We can often see the definitions of BigKey and HotKey in Guideline for Developing With Redis in companies, or in numerous articles about Redis best practices on the Internet. Even though the criteria for judging BigKey and HotKey are different, it is clear that the dimensions of judging are the same. BigKey is usually determined by the data size and number of members, while HotKey is determined by the frequency and number of requests Redis receives.
Generally, we call a key that contains large size of data or a large number of members and lists as BigKey. There are some examples to help you fully understand the characteristics of BigKey, find as below.
It should be noted that the definition of BigKey might be different according to actual use cases and business scenarios of Redis. This is to say that you should judge taking all factors into consideration. In given examples, you can see some specific numbers for the size, members, and elements in a key, which is not a common definition of a BigKey, it's only to simplify the explanation, cannot be regarded as a standard in fact.
When the workload of access to a key is significantly higher than that of other keys, we can call it a HotKey. To help you better understand what HotKeys looks like, here are some examples, please check as below.
When using Redis, BigKey and HotKey bring various problems. The most common ones are performance degradation, access timeout, access skew and data skew.
Insufficient business planning, incorrect use of Redis, accumulation of invalid data, and sudden increase in access can cause BigKey and HotKey issues. For example:
1) BigKey: Use Redis for inappropriate data types can introduce BigKey problems. For example, using String keys to store large binary files will make the values of the keys too large.
2) BigKey: Insufficient planning and design before business launch and no proper sharding policies or split plans to divide members in an individual key to multiple keys, resulting in an excessive number of members in a particular key.
3) BigKey: No regular cleanup on invalid data in HASH keys, resulting in a continuous increase of members in HASH keys, which may bring BigKey problems.
4) HotKey: Unexpected increase of access traffic owing to hot products, hot news, KOL (Key Opinion Leader) live streaming event or an online games battle that invloves a large number of players.
5) BigKey: Logical failures on business side that prevents LIST keys from being consumed, which result in an increasing number of members in the corresponding Key with no trend to decrease.
It's not that difficult to discover BigKeys and HotKeys since there are many ways and means to analyze keys in Redis and to find out "problem" keys, such as built-in functions, open source tools of Redis, and Key Analysis functions in CloudDBA which you can find on the ApsaraDB for Redis console.

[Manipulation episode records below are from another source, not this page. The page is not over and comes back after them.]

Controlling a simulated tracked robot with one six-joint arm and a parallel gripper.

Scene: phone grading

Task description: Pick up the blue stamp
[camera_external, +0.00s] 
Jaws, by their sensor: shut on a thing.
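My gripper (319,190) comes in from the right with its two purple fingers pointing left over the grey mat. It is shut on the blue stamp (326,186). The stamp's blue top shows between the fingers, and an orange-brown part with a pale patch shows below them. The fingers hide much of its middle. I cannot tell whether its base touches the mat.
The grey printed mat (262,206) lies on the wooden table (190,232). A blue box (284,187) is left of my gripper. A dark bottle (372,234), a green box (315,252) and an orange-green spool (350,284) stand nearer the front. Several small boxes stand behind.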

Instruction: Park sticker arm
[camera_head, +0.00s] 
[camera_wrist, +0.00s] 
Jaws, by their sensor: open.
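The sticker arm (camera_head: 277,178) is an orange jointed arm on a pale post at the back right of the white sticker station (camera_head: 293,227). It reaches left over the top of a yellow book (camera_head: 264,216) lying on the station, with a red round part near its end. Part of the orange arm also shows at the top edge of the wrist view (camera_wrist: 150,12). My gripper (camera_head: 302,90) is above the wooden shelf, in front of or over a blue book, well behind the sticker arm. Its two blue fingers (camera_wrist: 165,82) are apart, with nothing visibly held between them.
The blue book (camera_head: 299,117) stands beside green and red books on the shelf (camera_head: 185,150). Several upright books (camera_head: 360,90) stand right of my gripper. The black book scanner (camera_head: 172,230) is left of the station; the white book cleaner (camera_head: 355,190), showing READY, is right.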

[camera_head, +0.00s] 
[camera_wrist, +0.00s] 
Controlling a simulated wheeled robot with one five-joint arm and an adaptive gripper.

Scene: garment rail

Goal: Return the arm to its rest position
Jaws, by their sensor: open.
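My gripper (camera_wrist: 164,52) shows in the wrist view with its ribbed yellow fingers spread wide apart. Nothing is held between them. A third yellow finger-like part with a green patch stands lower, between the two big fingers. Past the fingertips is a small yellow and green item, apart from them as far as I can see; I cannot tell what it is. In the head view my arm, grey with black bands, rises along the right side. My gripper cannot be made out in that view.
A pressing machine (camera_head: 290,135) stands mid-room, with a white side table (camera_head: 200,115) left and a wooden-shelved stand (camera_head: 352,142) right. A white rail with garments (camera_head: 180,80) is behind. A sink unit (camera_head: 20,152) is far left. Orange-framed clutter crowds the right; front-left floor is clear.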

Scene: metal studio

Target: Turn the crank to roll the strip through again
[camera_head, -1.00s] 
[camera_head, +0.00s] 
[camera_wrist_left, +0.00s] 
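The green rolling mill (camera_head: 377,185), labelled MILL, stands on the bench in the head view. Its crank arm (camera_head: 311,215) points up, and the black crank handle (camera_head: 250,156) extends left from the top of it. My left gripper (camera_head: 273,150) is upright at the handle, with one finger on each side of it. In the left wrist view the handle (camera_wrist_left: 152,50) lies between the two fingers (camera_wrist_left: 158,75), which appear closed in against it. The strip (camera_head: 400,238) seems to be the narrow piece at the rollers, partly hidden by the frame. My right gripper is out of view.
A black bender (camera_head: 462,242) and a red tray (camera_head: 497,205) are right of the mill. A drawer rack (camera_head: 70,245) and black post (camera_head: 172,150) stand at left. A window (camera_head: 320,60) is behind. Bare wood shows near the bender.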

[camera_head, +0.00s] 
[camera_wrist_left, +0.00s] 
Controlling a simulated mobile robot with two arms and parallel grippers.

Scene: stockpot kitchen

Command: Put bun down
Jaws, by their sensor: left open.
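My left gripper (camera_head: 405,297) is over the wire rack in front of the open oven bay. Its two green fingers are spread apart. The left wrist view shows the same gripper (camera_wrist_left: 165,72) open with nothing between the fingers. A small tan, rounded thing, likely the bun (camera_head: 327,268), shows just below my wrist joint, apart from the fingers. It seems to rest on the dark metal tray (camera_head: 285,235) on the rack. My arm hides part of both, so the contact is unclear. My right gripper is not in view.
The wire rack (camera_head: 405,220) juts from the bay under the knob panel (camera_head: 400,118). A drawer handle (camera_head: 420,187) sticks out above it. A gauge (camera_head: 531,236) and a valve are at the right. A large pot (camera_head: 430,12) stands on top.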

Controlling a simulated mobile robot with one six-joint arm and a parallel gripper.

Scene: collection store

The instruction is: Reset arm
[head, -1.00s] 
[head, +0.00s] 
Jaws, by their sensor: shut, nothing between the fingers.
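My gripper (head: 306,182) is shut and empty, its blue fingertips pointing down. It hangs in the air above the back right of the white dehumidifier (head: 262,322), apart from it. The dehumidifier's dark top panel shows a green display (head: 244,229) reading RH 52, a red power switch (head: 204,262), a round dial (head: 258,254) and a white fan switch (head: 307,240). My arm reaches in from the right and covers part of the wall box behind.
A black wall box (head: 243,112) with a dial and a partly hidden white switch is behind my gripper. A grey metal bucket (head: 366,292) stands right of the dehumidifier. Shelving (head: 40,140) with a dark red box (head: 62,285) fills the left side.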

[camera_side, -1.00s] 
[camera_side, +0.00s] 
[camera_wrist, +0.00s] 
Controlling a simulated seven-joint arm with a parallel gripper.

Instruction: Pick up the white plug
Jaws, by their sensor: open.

Some built-in commands and tools in Redis can help us find these problem keys. If you already have a clear analysis target, for example, there are some specious keys in your mind that might be the BigKey and HotKey, run the following commands to analyze.
debug object <key_name>
(not recommended)You may choose to use the debug object command to analyze the keys. This command can analyze the key according to the incoming object (the key name) and return a variety of information, where the value of serializedlength is the serialization length of the key. You can choose to use this value to determine whether the corresponding key is a BigKey according to your determination criteria.
It should be noted that the serialization length of the key is not equal to its actual size in memory. In addition, debug object is a debugging command and costs a lot to run, it's generally regarded as a command in high risk. It blocks other requests during its its run time, in other words, the Redis is out of service until its execution is completed. The serialization length of the incoming object (key name) determines the time occupied, the larger the key is then the more time it spends. Therefore, this command is not recommended to use in production environments to analyze BigKey.
memory usage <key_name>
(not recommended)Redis has provided the MEMORY USAGE command since the version 4.0 to help you analyze the memory usage of keys. Even if its execution cost is lower than the debug object command, it still risks blocking when analyzing BigKey, because its time complexity is O(N),
strlen, hlen, scard, zcard, llen, xlen
(recommended)We recommend analyzing keys in a less risky way. Redis provides different commands to get the length or number of members of keys with different data types, as shown in the following table:
By using the preceding Redis built-in commands, we can easily and safely analyze keys without affecting online services. However, the length it results usually doesn't equal to a key's memory use, so it can only be used for reference.
If you do not have a clear target key for analysis but want to find out the BigKey in Redis, you can use redis-cli to achieve this goal by adding '--BigKeys' in the end.
[example] redis-cli -h xxx -p xxx -a xxx --bigKeys
Redis provides the BigKeys parameter to enable redis-cli to analyze all keys in the entire Redis instance in a traversal manner and return a standard summary report. It's convenient and safe, but it's also very obvious to see that the analysis results cannot be customized.
The BigKeys parameter can only output the largest keys of all six Redis data types respectively. If you want to analyze only the STRING keys or find the HASH keys with more than 10 members, then it's impossible to achive by using the BigKeys parameter. What you can turn to if customized report is really in need? There are some open source projects on GitHub that can implement the enhanced version of BigKeys parameter so that the results can be customized according to the configuration. In addition, you can write a python or other scripts with a loop for all data types, using all commands listed in the table above, combining with scan functions to realize a BigKey analysis tool at the Redis instance level.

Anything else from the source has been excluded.